Intense Debate Comments

Kamis, 16 Desember 2010

Tentang Ibu

KATA yang singkat tetapi memiliki makna yang sangat dalam tentunya. Tepat tanggal 22 Desember 2010 merupakan Hari Ibu se-Indonesia. Tapi apakah yang didapatkan oleh berjuta jiwa wanita Indonesia sebagai Ibu?

Apakah tanggal 22 Desember 2010 ini hanyalah sekadar perayaan bagi seseorang Ibu tanpa pemaknaan yang sesungguhnya? Tentunya pertanyaan ini kita jawab secara pribadi kita di dalam sebuah keluarga. Tetapi di dalam negara kita ini, negara Indonesia apakah pemaknaannya sudah sesuai dengan apa yang diharapkan para Ibu Inonesia? Apakah sudah maksimal?

Di Indonesia ini para wanita khususnya para Ibu selalu dikatakan kaum manusia kelas dua, sementara para kaum lelaki berada di kelas atas atau kelas satu. Keadaan para Ibu ini disebabkan karena adanya sub-ordinasi yaitu suatu penilaian atau anggapan bahwa suatu peran yang dilakukan oleh satu jenis kelamin lebih rendah dari yang lain. Ini sudah ada sejak manusia ada dan akan terus ada selama manusia masih ada. Nilai ini sudah memilah-milah atau membeda-bedakan peran wanita dan lelaki, ini merupakan realita hidup manusia yang terjadi saat ini, selalu ada pembedaan yang dapat menyebabkan kesenjangan sosial contohnya adanya konflik antara para Ibu dan para suami di dalam rumah tangga bahkan terjadinya lapisan di dalam sebuah keluarga, sang Ayah yang kadang kala seorang diktator dan Ibu hanya melaksanakan segala perintah yang disampaikan oleh sang Ayah.

Ibu hanya dianggap bertanggung jawab hanya dalam keluarga dan hanya memiliki peran dalam urusan domestik (keluarga) atau reproduksi, sementara sang Ayah memiliki urusan publik (kepentingan umum) atau produksi (pencari nafkah utama).

Hal ini telah membuat kaum Ibu semakin termarginalkan, seorang Ibu tak mempunyai hak untuk melakukan kegiatan yang biasa dilakukan oleh suaminya. Tapi coba kita lihat pada saat ini, para Ibu telah memiliki beban ganda di antara rumah tangga dan di luar rumah tangga. Mereka hanya ingin bangkit dari marginilisasi, tetapi apa yang mereka lakukan belum seperti apa yang diharapkan. Seorang Ibu yang memiliki  beban ganda sebagai pencari nafkah tambahan, pekerjaannya saat ini sangat menyedihkan.

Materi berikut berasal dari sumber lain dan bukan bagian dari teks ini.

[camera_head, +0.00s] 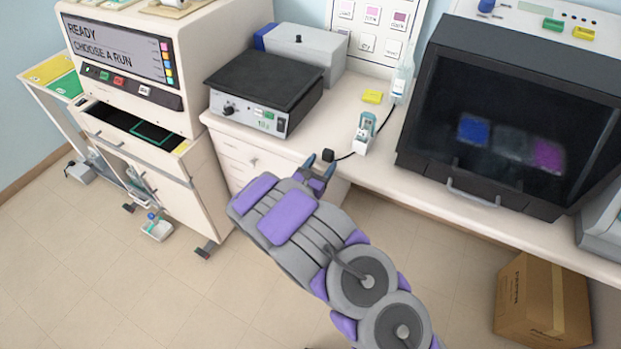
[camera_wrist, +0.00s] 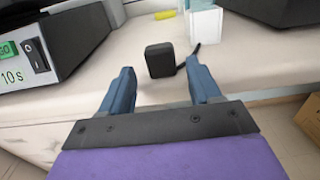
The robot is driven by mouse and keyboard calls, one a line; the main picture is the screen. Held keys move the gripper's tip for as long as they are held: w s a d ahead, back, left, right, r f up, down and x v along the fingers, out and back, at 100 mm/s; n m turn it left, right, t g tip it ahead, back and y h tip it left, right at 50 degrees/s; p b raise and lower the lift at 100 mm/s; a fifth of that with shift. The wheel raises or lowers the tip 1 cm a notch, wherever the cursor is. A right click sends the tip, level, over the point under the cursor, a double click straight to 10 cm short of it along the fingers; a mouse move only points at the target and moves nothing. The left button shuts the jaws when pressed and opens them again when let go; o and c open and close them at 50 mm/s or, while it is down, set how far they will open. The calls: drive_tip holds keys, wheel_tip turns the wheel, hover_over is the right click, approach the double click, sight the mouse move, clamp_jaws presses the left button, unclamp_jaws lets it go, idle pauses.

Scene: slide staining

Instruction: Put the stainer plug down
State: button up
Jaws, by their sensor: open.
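The stainer plug (camera_wrist: 160,60) is a small black block with a black cable leaving its right side. It is on the cream counter near the front edge. In the head view the plug (camera_head: 328,155) lies just beyond my fingertips, and its cable runs right along the counter. My gripper (camera_head: 320,164) is open. In the wrist view my gripper (camera_wrist: 158,80) has its two blue fingers apart, with the plug ahead of the gap between them. I see no finger closed on the plug.
A hot plate unit (camera_head: 262,92) stands left of the plug. A small white holder (camera_head: 363,134) stands to its right, with a yellow block (camera_head: 372,96) behind. A dark-fronted cabinet (camera_head: 510,120) fills the right. A cardboard box (camera_head: 543,303) is on the floor.

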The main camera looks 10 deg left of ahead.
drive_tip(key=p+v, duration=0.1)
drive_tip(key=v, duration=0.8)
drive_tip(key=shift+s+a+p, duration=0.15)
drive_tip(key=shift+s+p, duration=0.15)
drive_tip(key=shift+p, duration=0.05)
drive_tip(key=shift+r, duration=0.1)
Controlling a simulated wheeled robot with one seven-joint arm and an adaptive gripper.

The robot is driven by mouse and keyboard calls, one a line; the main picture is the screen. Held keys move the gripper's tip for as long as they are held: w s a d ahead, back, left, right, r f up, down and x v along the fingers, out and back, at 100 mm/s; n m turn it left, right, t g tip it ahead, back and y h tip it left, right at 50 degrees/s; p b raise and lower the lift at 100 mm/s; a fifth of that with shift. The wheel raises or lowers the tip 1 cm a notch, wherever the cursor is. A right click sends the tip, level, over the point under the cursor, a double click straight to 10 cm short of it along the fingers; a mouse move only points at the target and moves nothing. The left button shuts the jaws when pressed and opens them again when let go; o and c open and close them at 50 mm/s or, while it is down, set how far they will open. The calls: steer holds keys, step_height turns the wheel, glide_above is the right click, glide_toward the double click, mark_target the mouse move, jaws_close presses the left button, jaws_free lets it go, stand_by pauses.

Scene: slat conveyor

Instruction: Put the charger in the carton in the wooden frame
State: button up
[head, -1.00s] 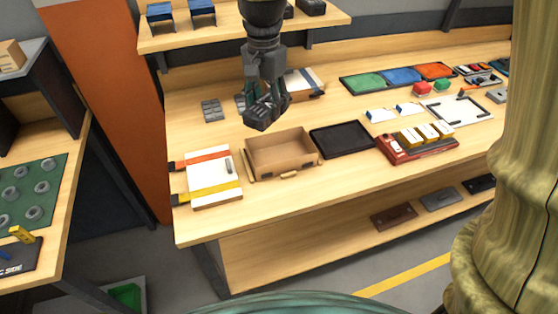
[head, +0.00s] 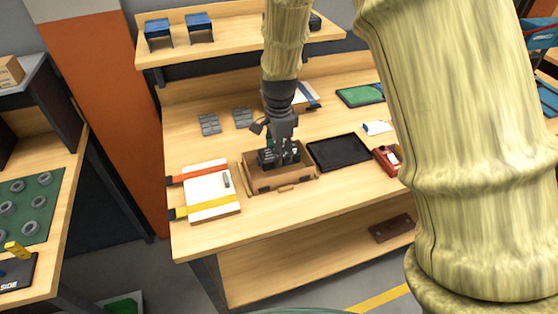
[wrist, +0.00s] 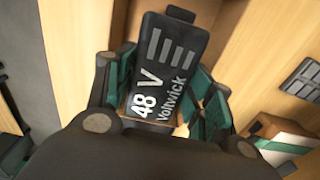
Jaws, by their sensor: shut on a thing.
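My gripper (head: 280,158) is shut on the charger (wrist: 165,68), a black block with white "48 V Voltwick" lettering. The green-padded fingers flank it in the wrist view. In the head view the gripper is at the opening of the open-topped brown carton (head: 287,182) on the bench. A thin wooden strip (head: 242,178) lies along the carton's left side; the rest of the frame is hard to make out.
A white board with red and yellow straps (head: 205,190) lies left of the carton. A black tray (head: 340,152) is close on the right. Grey pads (head: 209,123) lie behind. A shelf (head: 235,45) overhangs the back. My arm hides the bench's right part.

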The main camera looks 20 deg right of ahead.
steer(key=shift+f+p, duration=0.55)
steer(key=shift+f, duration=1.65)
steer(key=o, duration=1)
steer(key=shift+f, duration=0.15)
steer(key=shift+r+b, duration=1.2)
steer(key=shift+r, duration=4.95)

Kita contohkan para Ibu yang bekerja sebagai buruh pabrik yang rentan terhadap PHK dikarenakan tidak mempunyai ikatan resmi dari perusahaan tempat ia bekerja, bagaimana ia dapat memenuhi hidupnya dan anak-anaknya sementara jaminan pekerjaan tidak ada dan bagaimana kalau seorang Ibu yang menjadi tulang punggung keluarga bagi yang tidak memiliki suami lagi? Kemudian seorang  Ibu yang bekerja sebagai pekerja rumah tangga yang sering dianggap  “pembantu” juga sangat berpengaruh terhadap upahnya lantas hanya karena pekerja rumah tangga.

Saat ini juga dapat kita lihat pekerjaan trend yang banyak dilakukan oleh para Ibu Indonesia, mereka merantau ke negara tetangga untuk menjadi Tenaga Kerja Wanita (TKW) seperti negara Malaysia, Arab Saudi dan negara lainnya. Mereka rela meninggalkan anak-anaknya demi sesuap nasi untuk dikirim ke kampung halamannya di Indonesia.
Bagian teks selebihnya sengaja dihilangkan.